News Intervention

I know it’s fallen out of vogue now that most of the cabinet is seated, but I still keep hearing this “Team of Rivals” nonsense from elements in the MSM, most recently from Andrea Mitchell of NBC.

I find the whole conversation misleading. The implication that President Obama is somehow surrounding himself with people that hold views contrary to his is disingenuous. While the President’s selections may be from a larger, more diverse pool than previous administrations, the notion that a President would surround himself with cabinet members whose positions contradict the President’s in the departments they are tasked with administering is reaching. Certainly, his appointments have been less partisan from a strict interpretation of partisanship than other modern administrations, but it’s hardly the case that he’s put an isolationist at the State Department, or a global warming denier at the EPA. He’s put people in places where their strengths suit them, based on his belief in their ability to carry out his agenda.

Did the President have a long and contentious primary fight with Sec. State Clinton? You betcha, but that hardly makes them rivals some 7 months after the fact. Truth of the matter is, Clinton campaigned for Obama in the general, as did her husband. They are seeking a common goal, and just like Democrats always seem to do, they fight during the primary and get it together in the general or they don’t win. So while at one point they were competing for the same job, they are now working for the same ends. The rivalry ended when the campaign ended (actually a little after that, but you get my point). Why is that so hard for the media to get?
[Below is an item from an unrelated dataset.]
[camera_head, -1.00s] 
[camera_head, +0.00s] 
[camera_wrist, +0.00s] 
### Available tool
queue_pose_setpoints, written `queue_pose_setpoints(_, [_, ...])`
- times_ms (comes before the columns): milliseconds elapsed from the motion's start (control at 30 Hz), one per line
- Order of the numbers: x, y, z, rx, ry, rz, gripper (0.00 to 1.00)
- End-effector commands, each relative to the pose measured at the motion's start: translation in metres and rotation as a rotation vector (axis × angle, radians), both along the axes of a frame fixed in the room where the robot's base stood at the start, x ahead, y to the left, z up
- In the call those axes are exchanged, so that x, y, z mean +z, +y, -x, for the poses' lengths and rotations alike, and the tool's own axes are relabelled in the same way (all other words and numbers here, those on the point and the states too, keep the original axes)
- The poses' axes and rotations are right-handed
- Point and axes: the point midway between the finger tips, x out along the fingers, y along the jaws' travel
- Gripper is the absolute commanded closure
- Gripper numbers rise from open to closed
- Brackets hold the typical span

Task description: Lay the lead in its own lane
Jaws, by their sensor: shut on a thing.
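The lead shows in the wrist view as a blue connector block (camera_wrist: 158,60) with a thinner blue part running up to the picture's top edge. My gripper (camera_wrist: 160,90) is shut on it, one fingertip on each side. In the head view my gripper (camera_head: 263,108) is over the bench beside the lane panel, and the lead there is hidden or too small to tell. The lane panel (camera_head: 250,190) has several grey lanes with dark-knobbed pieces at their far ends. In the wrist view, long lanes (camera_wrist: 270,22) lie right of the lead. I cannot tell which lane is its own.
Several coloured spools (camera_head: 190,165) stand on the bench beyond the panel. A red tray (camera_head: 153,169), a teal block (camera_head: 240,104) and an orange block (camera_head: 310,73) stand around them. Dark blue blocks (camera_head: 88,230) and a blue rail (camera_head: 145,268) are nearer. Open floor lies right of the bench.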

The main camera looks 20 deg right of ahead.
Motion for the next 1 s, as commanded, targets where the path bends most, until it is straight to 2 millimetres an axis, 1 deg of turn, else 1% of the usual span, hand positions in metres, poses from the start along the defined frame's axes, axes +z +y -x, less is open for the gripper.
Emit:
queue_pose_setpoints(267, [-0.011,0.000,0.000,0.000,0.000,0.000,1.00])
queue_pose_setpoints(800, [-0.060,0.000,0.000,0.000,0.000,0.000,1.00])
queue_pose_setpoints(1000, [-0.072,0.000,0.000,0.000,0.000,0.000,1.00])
I’ve long been a critic of the “conventional wisdom” spouting chattering class that seems to dominate national politics, but seriously, the past four weeks has been just plain nutty. Everything they sell on the TV screen is skewed in some way to somehow support some flimsy talking points. Reality is ignored for fanciful declarations of something or the other that somehow challenged their limited belief system or self-interest. More stuff has “died”, been put “on the ropes”, or somehow “not all that it should be and isn’t that a shame” in the past four weeks than the first 7 years of the Bush Administration.

It’s been four weeks, give it some time people!

So yeah, I’m sick of all the crap. I’m sick of the distortions, I sick of the wealthy chatty Cathy’s and their idle declarations.

Maybe I just consume too much news and it’s all me, or maybe I’m losing patience with a national media that is so blind to it’s own dysfunction that it can’t see its running itself into the ground, and multiplying it’s irrelevance. Maybe the national media needs an intervention (or I need one for my news addiction).

The point is, when people are presented on television as experts, it should be known what they are experts in. Most fall into the category of “blind guessers” or “sameness peddlers” or worse, “outright distortion dealers”. The line between “News” and “hyperbole” has been crossed in a lot of ways, on both sides, to be honest, and I fear that actual “News” will be the one that suffers the most.

0 Replies to “News Intervention”

  1. Steve, you’re asking the punditry to act against their own best self-interests. The 23-month Presidential campaign was like manna from heaven to the ad reps for CNN, MSNBC, Fox News (and their online properties.) It was like an endless marathon of the West Wing that kept re-writing itself every day, an epic battle of outsized personalities and continual set changes and tearful speeches and crushing defeats and blah blah blah. The simple act of appearing in front of a TV and “commenting” on the action was all that was needed to secure ratings (and therefore, revenue, gold.)

    In so many ways, the talking heads are no different from the legions of Obama volunteers who JUST DON’T WANT THE CAMPAIGN TO END. They thrive on the drama, the action, the intrigue, and above all, the money. Governing is a lot more boring than campaigning, everybody knows that, or at least they used to.

    But the media can’t allow themselves to accept the idea that reporting on governing has to be more boring than reporting on campaigning; they made too much money, built brands too powerful (“The best political team on TV,” ad nauseum), to resist the Pavlovian impulse to equate politics with drama with ratings share with money.